If we see experiments as theory tests or models that ultimately aspire to say something about the real “target system”, then the problem of external validity is central.

Assume that you have examined how the work performance of Swedish workers A is affected by B (“treatment”). How can we extrapolate/generalize to new samples outside the original population (e.g. to the UK)? How do we know that any replication attempt “succeeds”? How do we know when these replicated experimental results can be said to justify inferences made in samples from the original population? If, for example, P(A|B) is the conditional density function for the original sample, and we are interested in doing a extrapolative prediction of E [P(A|B)], how can we know that the new sample’s density function is identical with the original? Unless we can give some really good argument for this being the case, inferences built on P(A|B) is not really saying anything on that of the target system’s P'(A|B).

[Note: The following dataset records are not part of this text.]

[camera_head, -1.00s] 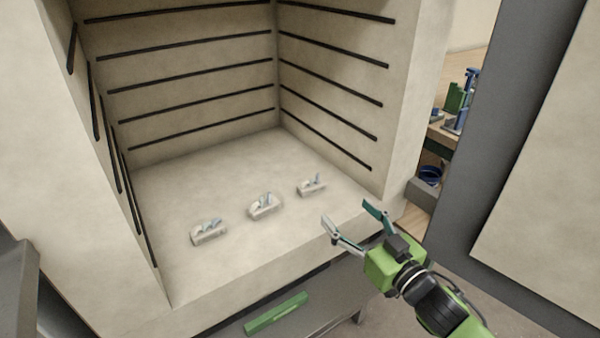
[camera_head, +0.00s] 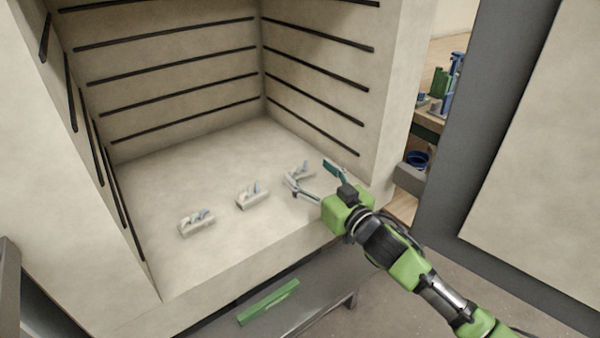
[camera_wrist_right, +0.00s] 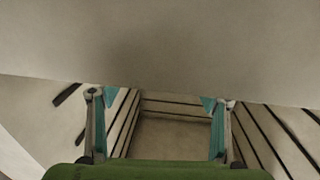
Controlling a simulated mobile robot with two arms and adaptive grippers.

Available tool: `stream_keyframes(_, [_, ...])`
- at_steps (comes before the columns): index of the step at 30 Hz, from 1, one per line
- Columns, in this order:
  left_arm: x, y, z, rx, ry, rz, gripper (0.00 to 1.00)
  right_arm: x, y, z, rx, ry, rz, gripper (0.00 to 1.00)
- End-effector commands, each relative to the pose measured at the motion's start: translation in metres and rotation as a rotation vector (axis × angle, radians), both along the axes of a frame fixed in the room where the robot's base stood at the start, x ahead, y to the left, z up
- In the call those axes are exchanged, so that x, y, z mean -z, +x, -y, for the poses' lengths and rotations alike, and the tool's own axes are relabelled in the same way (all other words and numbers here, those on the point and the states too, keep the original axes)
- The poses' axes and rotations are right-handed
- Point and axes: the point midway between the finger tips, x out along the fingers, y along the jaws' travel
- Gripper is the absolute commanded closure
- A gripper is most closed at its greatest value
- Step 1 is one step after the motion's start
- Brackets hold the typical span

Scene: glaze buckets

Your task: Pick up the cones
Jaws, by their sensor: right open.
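Three small pale holders with grey-blue cones stand in a slanting row on the kiln floor (camera_head: 190,170). The left cone pack (camera_head: 197,224) and the middle cone pack (camera_head: 252,197) are in plain view. The right cone pack (camera_head: 297,170) is partly covered by a finger of my right gripper (camera_head: 307,173). That gripper is open with nothing seen between its fingers; I cannot tell whether it touches the pack. In the right wrist view the spread fingers (camera_wrist_right: 157,100) show against the kiln walls, with no cones visible. My left gripper is out of view.
The kiln walls carry dark horizontal grooves (camera_head: 180,66). The open kiln door (camera_head: 530,140) stands at the right. A green bar (camera_head: 268,302) is below the kiln's front edge. Blue and green items (camera_head: 440,85) are on a bench behind. The kiln floor behind the row is clear.

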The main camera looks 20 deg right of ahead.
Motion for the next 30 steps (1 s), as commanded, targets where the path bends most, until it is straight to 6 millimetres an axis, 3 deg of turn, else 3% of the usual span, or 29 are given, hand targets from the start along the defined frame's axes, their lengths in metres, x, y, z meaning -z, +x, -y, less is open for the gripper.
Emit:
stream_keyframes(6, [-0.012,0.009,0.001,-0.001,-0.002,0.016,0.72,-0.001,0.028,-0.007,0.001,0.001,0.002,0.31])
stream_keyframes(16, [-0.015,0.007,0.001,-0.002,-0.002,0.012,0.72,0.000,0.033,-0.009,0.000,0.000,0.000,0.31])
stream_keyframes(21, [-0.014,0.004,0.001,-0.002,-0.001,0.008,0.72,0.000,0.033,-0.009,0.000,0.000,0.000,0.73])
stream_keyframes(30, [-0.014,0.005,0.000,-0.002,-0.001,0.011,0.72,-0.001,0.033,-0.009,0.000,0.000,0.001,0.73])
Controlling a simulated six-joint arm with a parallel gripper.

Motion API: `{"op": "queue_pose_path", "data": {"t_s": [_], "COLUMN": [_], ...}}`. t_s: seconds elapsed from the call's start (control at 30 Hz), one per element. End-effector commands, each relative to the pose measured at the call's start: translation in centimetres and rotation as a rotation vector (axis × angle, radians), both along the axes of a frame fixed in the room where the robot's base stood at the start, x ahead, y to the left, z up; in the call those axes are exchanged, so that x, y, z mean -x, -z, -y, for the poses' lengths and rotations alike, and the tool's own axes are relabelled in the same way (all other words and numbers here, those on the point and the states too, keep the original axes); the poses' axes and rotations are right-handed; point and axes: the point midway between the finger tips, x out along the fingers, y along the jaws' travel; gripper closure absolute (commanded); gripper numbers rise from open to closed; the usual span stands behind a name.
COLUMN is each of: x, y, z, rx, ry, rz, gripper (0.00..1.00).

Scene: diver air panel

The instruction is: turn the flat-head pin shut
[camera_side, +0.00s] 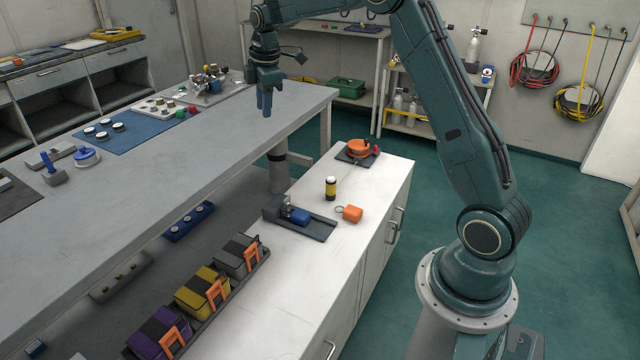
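My gripper (264,112) points straight down above the far right part of the grey workbench (235,135), with nothing visible at its fingertips. Its fingers look close together or overlap from this side, so I cannot tell whether it is open or shut. To its left on the bench is a grey panel (232,91) crowded with small metal and coloured fittings (208,78). My gripper is apart from these fittings. I cannot pick out the flat-head pin; at this distance the small parts are too small to tell apart.
A blue mat (135,132) with round gauges lies left of the panel. A red knob (193,109) is near its right edge. The white cabinet (375,190) holds an orange reel (358,147), a yellow-black canister (331,187) and a grey fixture (300,217). The bench's front middle is clear.

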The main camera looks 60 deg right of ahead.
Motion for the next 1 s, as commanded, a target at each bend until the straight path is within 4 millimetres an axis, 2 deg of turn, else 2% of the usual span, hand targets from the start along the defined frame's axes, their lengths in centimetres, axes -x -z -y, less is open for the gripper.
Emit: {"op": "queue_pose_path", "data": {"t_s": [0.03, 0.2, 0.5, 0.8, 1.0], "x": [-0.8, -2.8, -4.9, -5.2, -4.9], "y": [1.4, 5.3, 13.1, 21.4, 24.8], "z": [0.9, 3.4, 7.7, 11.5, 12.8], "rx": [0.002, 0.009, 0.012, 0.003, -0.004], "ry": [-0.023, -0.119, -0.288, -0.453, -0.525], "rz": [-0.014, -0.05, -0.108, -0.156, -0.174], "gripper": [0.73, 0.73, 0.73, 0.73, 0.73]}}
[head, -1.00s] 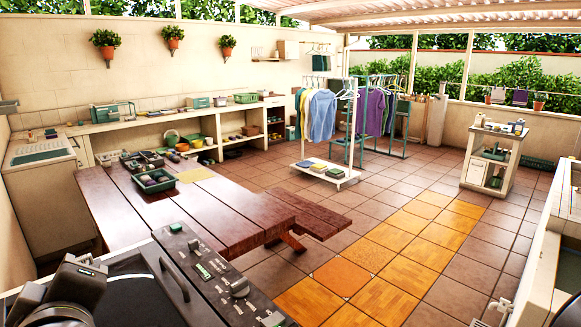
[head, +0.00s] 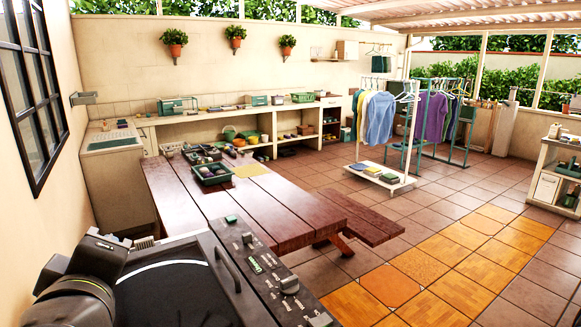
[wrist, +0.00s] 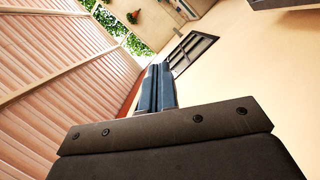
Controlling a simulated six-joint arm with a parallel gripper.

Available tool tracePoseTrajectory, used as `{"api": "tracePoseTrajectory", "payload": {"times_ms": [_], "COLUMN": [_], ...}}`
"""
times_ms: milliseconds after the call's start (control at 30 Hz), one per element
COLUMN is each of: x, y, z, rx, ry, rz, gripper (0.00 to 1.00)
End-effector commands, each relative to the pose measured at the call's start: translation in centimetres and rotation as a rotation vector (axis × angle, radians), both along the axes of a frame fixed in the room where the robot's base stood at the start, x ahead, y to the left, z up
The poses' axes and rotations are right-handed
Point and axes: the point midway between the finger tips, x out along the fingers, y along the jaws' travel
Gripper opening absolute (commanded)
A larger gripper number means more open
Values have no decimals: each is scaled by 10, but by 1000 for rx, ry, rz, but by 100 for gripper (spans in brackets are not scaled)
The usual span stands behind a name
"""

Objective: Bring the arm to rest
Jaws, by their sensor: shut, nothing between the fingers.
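My gripper (wrist: 155,90) shows in the wrist view as two blue-grey fingers held close together beyond a dark housing, shut and empty. It points past the slatted roof (wrist: 50,75) and the cream wall (wrist: 250,80), with nothing touching it. The wrist picture is strongly tilted. In the head view dark parts of my own arm and body fill the lower left corner; the fingers cannot be made out there.
A wooden table (head: 270,200) with a green basket (head: 212,174) stands close ahead. A barred window (head: 30,90) is on the left wall. A clothes rack (head: 385,130) stands farther back. Tiled floor (head: 400,240) to the right is open.

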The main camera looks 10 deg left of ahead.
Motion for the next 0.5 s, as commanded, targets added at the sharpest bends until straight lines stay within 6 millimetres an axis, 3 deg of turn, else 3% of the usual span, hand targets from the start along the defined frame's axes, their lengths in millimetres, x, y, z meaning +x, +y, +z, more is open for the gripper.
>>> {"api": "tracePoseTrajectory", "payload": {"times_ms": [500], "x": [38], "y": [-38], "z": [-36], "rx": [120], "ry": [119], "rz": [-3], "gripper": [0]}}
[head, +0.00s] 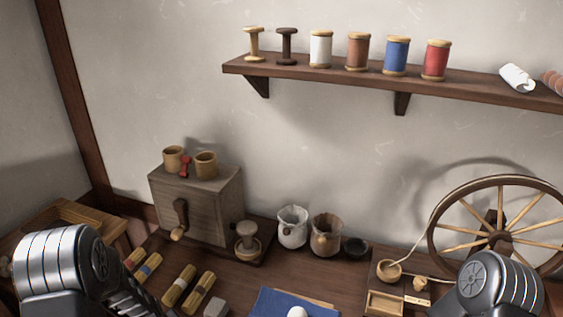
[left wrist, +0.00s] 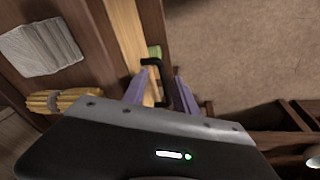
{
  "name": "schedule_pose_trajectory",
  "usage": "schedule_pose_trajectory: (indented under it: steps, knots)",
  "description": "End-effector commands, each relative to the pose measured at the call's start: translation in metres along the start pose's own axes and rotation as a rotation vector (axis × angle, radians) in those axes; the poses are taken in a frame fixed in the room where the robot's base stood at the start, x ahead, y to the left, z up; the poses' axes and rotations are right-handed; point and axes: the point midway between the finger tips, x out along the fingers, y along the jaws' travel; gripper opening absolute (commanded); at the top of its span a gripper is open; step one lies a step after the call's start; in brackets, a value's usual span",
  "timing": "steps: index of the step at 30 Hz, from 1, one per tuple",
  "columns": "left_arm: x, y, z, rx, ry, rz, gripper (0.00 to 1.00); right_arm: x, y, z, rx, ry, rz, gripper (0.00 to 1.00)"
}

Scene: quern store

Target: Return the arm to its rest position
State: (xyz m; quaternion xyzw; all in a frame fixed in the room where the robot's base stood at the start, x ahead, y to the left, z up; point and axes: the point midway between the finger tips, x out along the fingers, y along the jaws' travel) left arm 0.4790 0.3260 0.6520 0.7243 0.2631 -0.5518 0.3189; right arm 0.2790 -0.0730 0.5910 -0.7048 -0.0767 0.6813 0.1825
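My left arm (head: 65,262) enters the head view at the lower left, and my right arm (head: 497,282) at the lower right. Both grippers are outside the head view. In the left wrist view my left gripper (left wrist: 162,80) has its two purple fingers apart. A black bent handle (left wrist: 155,63) shows around and between the fingertips, beside a pale wooden strip (left wrist: 125,35). I cannot tell whether a finger touches it, but the fingers do not look closed on it.
A wall shelf (head: 310,76) holds several spools. Below stand a grey wooden box (head: 205,208) with a crank, a white pot (head: 292,228), a brown pot (head: 325,235) and a spoked wheel (head: 490,205). Open floor (left wrist: 235,50) shows in the left wrist view.

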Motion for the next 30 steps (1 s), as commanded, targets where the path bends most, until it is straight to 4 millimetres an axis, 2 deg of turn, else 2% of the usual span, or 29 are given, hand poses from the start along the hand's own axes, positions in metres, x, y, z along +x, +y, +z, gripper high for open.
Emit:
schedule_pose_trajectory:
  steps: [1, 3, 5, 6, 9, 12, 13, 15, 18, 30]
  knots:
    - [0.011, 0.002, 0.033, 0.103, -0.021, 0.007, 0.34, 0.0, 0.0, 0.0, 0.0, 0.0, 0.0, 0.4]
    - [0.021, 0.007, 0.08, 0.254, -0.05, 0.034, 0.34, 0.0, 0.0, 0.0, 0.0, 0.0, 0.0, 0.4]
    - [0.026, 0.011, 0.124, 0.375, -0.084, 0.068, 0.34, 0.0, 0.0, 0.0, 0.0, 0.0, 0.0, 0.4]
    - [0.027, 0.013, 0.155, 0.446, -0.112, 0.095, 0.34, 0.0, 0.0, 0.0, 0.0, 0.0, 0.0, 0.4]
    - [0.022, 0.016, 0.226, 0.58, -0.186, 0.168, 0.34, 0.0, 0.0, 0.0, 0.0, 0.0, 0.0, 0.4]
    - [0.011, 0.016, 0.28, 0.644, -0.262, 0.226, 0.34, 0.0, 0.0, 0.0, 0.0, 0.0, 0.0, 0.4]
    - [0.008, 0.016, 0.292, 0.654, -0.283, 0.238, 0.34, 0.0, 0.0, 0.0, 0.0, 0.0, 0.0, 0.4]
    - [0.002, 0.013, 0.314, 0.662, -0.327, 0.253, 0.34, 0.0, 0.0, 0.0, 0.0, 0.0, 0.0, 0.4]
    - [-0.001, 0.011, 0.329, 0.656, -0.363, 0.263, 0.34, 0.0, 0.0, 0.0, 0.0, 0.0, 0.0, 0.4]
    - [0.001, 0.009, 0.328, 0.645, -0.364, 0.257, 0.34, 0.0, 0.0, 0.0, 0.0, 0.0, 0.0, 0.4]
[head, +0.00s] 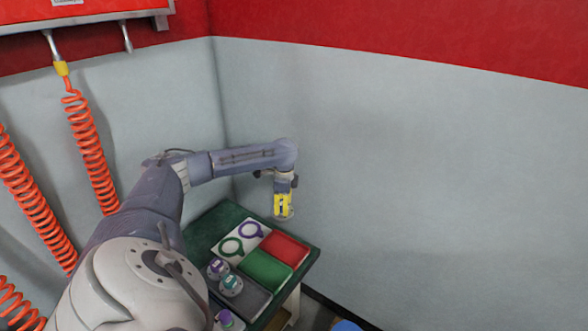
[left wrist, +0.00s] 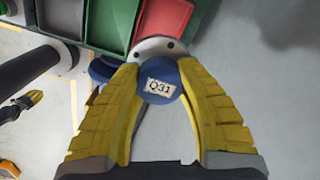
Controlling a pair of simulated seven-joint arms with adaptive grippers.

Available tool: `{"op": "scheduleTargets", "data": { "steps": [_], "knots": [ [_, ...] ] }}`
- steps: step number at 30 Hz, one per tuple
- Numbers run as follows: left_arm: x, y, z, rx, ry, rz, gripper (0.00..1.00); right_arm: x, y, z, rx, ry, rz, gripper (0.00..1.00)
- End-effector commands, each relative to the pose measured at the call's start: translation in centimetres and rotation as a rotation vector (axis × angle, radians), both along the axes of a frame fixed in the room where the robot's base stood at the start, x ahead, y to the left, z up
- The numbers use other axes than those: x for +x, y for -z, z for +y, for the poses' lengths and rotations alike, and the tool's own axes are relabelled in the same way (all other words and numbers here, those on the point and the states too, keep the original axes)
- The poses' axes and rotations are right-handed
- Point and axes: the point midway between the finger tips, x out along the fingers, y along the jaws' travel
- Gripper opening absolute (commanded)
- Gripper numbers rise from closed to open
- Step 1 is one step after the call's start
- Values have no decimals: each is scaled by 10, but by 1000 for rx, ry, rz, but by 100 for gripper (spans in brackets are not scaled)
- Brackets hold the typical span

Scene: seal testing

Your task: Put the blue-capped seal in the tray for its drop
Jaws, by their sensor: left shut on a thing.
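My left gripper (head: 283,207) is shut on the blue-capped seal (left wrist: 160,86), held in the air by the table's far right corner. In the left wrist view, my yellow fingers (left wrist: 160,72) grip either side of the blue cap, labelled Q31, with a pale metal flange beyond it. The red tray (head: 286,248) and green tray (head: 265,268) lie side by side on the table, both empty. They also show in the left wrist view, red (left wrist: 166,18) and green (left wrist: 112,20), beyond the seal. Yellow-and-black parts at the wrist view's left edge look like my right gripper, cut off.
A white panel (head: 229,258) carries a green and a purple ring. Walls stand close behind the dark green table (head: 209,222). Orange coiled hoses (head: 88,150) hang at left.

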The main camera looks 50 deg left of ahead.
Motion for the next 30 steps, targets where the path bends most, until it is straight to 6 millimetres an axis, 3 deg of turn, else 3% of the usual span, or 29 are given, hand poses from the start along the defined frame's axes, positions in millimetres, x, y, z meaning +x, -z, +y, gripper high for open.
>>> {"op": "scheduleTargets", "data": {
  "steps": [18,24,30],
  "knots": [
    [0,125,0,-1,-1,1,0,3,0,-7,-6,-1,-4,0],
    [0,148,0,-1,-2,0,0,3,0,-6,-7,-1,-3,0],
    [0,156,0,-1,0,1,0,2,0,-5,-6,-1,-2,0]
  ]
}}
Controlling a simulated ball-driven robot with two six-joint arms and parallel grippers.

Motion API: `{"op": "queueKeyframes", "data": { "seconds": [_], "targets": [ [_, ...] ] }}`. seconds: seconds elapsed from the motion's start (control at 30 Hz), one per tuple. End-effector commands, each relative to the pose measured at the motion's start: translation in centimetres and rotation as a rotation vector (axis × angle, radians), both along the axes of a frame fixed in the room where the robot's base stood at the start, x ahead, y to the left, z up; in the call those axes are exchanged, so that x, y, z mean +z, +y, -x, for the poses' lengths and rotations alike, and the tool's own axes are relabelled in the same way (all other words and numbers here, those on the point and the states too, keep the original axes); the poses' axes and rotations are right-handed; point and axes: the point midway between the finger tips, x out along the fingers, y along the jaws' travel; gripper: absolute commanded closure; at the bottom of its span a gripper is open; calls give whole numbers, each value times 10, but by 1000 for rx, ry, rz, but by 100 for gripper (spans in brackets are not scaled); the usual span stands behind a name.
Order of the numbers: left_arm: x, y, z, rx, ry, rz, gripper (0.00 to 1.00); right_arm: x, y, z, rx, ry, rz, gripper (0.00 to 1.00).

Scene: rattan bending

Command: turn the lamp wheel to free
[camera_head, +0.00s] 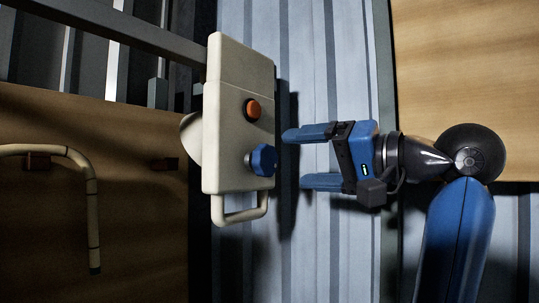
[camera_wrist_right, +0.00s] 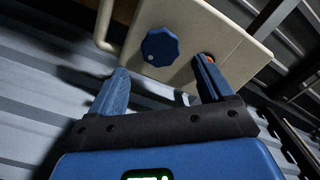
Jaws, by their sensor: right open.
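The lamp wheel (camera_head: 262,160) is a blue lobed knob on the face of a cream lamp housing (camera_head: 225,110). An orange-red button (camera_head: 253,109) sits above it. My right gripper (camera_head: 300,158) is open and empty, to the right of the wheel and apart from it, its two blue fingers pointing left at the housing. In the right wrist view the wheel (camera_wrist_right: 160,46) shows beyond the fingers, between their tips, with a small pale dot near its lower left edge. One finger there partly hides the button (camera_wrist_right: 209,58). My left gripper is not in view.
A bent rattan cane (camera_head: 90,190) is on the wooden board at the left. Corrugated metal lies behind my right gripper.

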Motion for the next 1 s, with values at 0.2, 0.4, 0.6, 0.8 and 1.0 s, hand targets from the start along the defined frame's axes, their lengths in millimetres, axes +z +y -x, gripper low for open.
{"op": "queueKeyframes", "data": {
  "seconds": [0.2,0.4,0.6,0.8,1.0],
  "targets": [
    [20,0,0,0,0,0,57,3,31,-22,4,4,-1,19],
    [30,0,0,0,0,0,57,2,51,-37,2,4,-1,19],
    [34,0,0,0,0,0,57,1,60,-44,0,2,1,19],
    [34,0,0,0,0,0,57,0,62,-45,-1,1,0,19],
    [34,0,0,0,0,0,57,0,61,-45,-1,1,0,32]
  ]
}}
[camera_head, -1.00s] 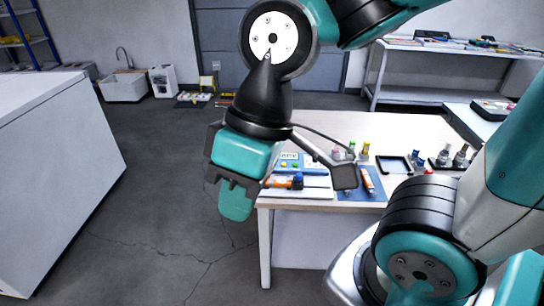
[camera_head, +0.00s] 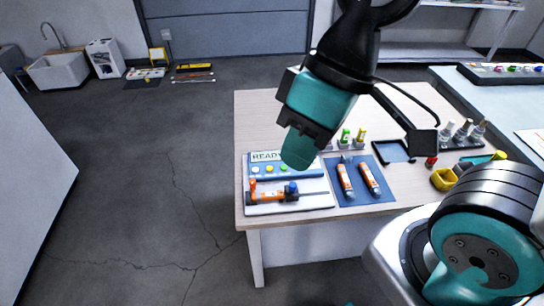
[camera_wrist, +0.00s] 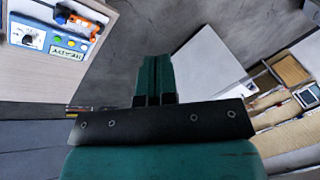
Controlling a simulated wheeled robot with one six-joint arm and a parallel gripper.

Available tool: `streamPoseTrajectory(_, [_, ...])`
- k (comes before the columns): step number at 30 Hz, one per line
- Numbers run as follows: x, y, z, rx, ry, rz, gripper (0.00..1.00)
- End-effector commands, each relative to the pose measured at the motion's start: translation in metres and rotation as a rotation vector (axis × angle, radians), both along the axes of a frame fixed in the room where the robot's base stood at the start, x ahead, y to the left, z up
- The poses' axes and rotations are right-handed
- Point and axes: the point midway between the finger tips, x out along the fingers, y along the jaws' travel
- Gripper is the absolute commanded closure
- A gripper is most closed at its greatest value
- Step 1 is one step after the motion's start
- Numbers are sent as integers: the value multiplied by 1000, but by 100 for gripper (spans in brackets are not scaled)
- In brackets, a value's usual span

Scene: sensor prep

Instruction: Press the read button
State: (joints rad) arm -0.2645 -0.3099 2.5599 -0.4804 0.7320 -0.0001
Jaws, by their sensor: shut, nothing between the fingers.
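A blue panel (camera_head: 312,172) with a display that reads READY (camera_head: 267,156) stands at the table's left side. It carries a row of small round buttons (camera_head: 269,169); their labels are too small to read, so I cannot tell which one is the read button. In the wrist view the display (camera_wrist: 68,53) and buttons (camera_wrist: 70,43) show at the upper left, with a white dial (camera_wrist: 32,38) beside them. My gripper (camera_head: 297,150) is shut and empty. In the head view it covers part of the panel's right side; it seems above it, apart. The wrist view shows its closed fingers (camera_wrist: 153,75) over floor.
An orange sensor (camera_head: 272,194) lies on a white base before the panel. Two orange-and-white tubes (camera_head: 368,178) lie on a blue mat (camera_head: 349,199). Small bottles (camera_head: 360,139), a black tray (camera_head: 381,152) and a yellow-handled tool (camera_head: 444,179) are further right. The table's back left is clear.

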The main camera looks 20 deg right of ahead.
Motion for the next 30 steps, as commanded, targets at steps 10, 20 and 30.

As I see it is this heart of the matter. External validity/extrapolation/generalization is founded on the assumption that we could make inferences based on P(A|B) that is exportable to other populations for which P'(A|B) applies. Sure, if one can convincingly show that P and P’are similar enough, the problems are perhaps surmountable. But arbitrarily just introducing functional specification restrictions of the type invariance/stability /homogeneity, is, at least for an epistemological realist far from satisfactory. And often it is – unfortunately – exactly this that we see when we take part of neoclassical economists’ models/experiments.

By this I do not mean to say that empirical methods per se are so problematic that they can never be used. On the contrary, I am basically – though not without reservations – in favour of the increased use of experiments within economics. Not least as an alternative to completely barren “bridge-less” axiomatic-deductive theory models. My criticism is more about aspiration levels and what we believe that we can achieve with our mediational epistemological tools and methods in the social sciences.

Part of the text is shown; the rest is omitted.